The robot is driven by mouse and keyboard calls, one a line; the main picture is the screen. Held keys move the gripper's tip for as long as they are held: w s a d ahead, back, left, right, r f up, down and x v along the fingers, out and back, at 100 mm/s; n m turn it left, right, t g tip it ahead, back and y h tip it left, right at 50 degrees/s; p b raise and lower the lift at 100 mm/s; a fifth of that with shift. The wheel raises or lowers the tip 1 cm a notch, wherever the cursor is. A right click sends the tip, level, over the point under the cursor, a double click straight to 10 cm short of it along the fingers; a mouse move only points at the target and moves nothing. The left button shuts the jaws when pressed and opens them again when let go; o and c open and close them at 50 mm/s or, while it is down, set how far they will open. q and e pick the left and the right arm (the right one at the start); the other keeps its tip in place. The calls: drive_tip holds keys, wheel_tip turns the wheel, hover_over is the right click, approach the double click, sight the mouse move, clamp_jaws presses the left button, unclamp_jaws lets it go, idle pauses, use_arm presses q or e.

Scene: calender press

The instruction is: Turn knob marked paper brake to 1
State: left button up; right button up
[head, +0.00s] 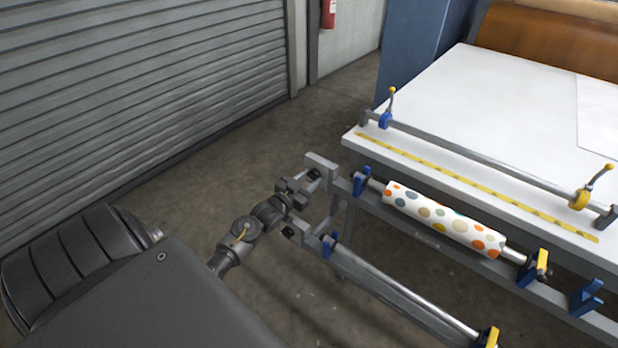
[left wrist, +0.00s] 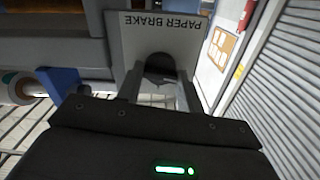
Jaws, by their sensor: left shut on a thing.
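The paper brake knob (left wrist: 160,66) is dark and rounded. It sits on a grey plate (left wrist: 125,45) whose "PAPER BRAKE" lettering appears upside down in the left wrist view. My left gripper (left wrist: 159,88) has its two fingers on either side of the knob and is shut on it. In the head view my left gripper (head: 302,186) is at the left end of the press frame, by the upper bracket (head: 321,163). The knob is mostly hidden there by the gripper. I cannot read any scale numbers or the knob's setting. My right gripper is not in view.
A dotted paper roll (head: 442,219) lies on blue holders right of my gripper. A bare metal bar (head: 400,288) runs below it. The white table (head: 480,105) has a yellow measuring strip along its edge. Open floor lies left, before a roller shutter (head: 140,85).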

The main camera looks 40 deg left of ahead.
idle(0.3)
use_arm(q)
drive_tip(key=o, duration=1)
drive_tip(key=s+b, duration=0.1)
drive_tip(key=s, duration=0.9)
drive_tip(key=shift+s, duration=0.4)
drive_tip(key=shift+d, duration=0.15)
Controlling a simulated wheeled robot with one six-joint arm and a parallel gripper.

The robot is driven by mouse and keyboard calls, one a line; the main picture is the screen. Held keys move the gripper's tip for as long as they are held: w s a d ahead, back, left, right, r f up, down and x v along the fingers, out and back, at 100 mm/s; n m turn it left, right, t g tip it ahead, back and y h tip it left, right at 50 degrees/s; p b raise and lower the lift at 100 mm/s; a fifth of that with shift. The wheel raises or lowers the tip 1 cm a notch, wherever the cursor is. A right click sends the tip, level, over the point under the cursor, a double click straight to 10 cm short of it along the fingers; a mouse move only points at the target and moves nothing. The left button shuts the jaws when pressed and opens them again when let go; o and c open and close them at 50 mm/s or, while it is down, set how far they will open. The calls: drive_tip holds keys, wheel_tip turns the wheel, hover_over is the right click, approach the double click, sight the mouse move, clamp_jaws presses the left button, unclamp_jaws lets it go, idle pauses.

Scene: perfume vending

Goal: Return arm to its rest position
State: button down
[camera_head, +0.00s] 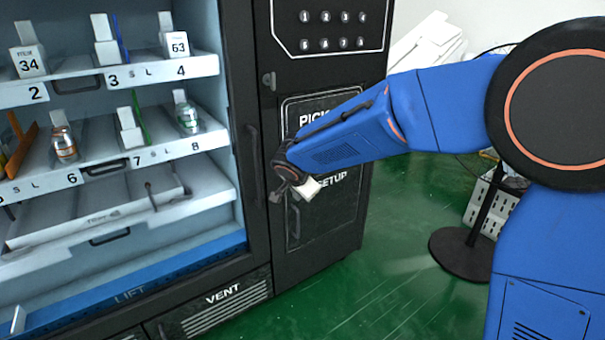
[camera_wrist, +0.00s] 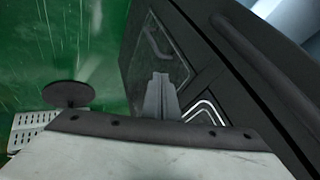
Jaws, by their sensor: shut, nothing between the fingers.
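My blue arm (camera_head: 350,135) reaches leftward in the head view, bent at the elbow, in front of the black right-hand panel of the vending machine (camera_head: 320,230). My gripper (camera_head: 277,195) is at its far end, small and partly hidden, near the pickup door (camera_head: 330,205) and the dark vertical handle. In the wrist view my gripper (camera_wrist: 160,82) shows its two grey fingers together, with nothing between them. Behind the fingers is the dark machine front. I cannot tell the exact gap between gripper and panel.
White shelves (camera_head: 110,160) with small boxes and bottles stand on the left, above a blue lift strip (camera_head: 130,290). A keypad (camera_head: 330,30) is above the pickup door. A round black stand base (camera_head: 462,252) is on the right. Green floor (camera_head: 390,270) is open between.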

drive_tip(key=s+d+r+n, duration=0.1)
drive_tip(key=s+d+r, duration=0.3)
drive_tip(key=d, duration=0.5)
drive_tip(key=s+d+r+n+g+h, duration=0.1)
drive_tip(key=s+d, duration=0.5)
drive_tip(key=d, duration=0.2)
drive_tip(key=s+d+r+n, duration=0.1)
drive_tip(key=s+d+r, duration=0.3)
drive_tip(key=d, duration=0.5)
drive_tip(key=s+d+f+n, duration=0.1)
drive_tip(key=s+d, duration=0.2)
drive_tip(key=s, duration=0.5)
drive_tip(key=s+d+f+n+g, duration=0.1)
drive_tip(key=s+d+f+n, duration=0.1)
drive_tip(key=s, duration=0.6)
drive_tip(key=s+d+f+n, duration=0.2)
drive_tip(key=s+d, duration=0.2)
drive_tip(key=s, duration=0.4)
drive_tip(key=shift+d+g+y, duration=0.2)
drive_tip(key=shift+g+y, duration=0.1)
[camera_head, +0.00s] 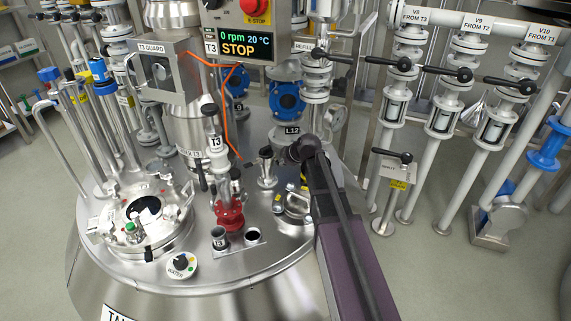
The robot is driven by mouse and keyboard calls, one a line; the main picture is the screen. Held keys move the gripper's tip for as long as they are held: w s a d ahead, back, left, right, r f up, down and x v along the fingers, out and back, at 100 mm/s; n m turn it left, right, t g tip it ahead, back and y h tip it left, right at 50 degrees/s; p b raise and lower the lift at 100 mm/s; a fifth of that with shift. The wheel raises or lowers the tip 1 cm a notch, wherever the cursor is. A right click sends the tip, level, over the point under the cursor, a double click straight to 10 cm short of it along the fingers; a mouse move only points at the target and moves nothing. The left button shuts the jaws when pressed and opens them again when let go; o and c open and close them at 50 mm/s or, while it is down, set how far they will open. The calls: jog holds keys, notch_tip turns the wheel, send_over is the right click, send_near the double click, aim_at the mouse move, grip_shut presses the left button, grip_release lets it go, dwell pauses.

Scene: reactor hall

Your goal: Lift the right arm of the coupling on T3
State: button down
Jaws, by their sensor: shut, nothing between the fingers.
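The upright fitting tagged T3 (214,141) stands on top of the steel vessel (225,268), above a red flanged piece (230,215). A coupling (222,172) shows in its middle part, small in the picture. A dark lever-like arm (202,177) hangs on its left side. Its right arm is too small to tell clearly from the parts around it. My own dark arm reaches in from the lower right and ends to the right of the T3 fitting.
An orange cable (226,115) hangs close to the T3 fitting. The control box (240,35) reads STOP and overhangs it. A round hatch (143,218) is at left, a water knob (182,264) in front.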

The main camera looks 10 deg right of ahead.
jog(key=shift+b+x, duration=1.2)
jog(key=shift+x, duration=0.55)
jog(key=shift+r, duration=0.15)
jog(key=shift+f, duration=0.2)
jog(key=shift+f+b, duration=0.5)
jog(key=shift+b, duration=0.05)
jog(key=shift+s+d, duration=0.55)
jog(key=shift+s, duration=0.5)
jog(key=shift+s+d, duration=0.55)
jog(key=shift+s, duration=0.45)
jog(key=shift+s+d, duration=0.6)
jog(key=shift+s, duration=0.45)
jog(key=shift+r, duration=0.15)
_ _ _ _ _ _ _
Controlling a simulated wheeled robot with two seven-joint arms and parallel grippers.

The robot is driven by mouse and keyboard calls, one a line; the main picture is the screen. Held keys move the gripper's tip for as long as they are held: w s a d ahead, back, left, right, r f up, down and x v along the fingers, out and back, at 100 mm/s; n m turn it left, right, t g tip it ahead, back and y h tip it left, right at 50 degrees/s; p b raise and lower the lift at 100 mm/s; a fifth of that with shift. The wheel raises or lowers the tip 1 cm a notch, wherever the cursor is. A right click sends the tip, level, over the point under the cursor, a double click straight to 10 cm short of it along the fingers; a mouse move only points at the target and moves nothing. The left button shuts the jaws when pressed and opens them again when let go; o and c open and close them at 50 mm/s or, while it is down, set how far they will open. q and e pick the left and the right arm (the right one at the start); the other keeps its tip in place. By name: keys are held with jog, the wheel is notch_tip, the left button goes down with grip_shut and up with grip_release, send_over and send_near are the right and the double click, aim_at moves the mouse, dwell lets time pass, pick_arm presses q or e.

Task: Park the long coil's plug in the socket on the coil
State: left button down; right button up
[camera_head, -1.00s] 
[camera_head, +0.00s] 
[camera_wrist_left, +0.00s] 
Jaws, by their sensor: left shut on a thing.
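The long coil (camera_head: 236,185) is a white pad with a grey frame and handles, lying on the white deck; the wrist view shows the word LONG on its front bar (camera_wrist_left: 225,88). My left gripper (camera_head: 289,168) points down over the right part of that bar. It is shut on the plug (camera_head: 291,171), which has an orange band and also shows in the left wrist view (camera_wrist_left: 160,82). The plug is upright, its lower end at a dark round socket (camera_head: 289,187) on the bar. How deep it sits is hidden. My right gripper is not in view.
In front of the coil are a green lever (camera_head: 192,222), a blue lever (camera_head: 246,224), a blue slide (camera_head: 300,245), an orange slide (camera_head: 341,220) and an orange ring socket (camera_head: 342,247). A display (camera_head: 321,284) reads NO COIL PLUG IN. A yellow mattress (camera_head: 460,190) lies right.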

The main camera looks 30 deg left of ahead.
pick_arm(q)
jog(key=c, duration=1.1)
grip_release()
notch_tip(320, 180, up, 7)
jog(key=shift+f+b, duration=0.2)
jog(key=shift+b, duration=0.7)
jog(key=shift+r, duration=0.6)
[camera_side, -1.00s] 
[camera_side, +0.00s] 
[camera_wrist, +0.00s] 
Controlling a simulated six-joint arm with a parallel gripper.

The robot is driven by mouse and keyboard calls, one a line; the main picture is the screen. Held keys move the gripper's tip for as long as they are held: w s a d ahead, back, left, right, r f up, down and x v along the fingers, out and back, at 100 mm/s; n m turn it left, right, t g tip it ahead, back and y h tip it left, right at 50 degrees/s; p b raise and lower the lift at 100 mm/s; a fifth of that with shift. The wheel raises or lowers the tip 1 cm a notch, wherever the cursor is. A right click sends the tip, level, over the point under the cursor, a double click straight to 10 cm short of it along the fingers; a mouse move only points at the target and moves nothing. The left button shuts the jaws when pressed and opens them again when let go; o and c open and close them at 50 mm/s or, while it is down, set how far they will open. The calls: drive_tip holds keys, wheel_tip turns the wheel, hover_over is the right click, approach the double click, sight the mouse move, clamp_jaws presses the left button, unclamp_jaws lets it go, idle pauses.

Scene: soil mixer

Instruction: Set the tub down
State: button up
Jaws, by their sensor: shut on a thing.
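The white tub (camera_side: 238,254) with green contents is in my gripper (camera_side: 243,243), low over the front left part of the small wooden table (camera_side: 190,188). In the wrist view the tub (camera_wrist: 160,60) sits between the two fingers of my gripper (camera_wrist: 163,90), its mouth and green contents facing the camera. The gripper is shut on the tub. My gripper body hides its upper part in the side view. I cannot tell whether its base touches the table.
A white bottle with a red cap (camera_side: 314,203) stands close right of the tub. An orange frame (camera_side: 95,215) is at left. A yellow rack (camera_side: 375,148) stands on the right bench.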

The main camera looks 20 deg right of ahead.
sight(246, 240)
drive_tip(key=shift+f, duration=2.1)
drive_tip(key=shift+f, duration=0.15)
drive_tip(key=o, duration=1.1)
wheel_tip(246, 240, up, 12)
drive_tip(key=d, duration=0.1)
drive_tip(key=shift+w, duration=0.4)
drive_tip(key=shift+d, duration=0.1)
_ _ _ _ _ _ _
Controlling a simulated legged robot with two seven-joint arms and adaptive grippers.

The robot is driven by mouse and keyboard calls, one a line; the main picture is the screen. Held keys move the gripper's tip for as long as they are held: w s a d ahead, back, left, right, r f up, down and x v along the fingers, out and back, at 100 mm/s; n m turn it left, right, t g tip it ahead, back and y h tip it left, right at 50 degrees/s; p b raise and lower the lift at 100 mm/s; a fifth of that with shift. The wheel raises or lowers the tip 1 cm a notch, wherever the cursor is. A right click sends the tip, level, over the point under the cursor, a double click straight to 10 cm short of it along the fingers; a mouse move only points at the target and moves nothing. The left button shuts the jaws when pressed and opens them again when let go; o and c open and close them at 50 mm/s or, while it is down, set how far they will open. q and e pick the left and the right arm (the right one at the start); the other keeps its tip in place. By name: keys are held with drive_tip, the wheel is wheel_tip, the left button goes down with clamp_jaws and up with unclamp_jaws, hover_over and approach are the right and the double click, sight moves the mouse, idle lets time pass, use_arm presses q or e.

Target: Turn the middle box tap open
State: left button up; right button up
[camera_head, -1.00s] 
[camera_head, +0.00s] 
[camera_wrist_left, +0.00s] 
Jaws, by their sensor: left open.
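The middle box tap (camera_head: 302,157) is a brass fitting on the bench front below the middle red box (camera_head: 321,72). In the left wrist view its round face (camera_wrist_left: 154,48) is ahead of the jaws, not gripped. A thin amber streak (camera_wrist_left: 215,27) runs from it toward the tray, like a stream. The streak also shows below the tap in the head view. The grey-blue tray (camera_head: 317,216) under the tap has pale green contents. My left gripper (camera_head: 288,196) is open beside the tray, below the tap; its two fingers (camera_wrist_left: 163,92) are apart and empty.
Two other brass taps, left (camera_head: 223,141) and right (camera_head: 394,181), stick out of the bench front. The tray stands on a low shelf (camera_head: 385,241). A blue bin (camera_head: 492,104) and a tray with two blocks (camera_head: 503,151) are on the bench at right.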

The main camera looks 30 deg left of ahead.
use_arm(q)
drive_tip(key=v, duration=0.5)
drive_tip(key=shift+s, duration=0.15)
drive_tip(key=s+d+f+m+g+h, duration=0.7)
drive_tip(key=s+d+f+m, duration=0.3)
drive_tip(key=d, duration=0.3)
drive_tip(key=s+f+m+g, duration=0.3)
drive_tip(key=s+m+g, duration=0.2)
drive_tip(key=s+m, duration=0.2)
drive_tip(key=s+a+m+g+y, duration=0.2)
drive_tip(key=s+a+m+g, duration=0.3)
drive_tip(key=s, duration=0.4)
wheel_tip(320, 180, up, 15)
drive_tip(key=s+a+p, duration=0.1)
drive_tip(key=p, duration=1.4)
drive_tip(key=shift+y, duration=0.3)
_ _ _ _ _ _ _
Pull out each line of the records holding the string "grippers".

▶ _COMPLETE RESPONSE_:
Controlling a simulated wheeled robot with two seven-joint arms and parallel grippers.
Controlling a simulated legged robot with two seven-joint arms and adaptive grippers.

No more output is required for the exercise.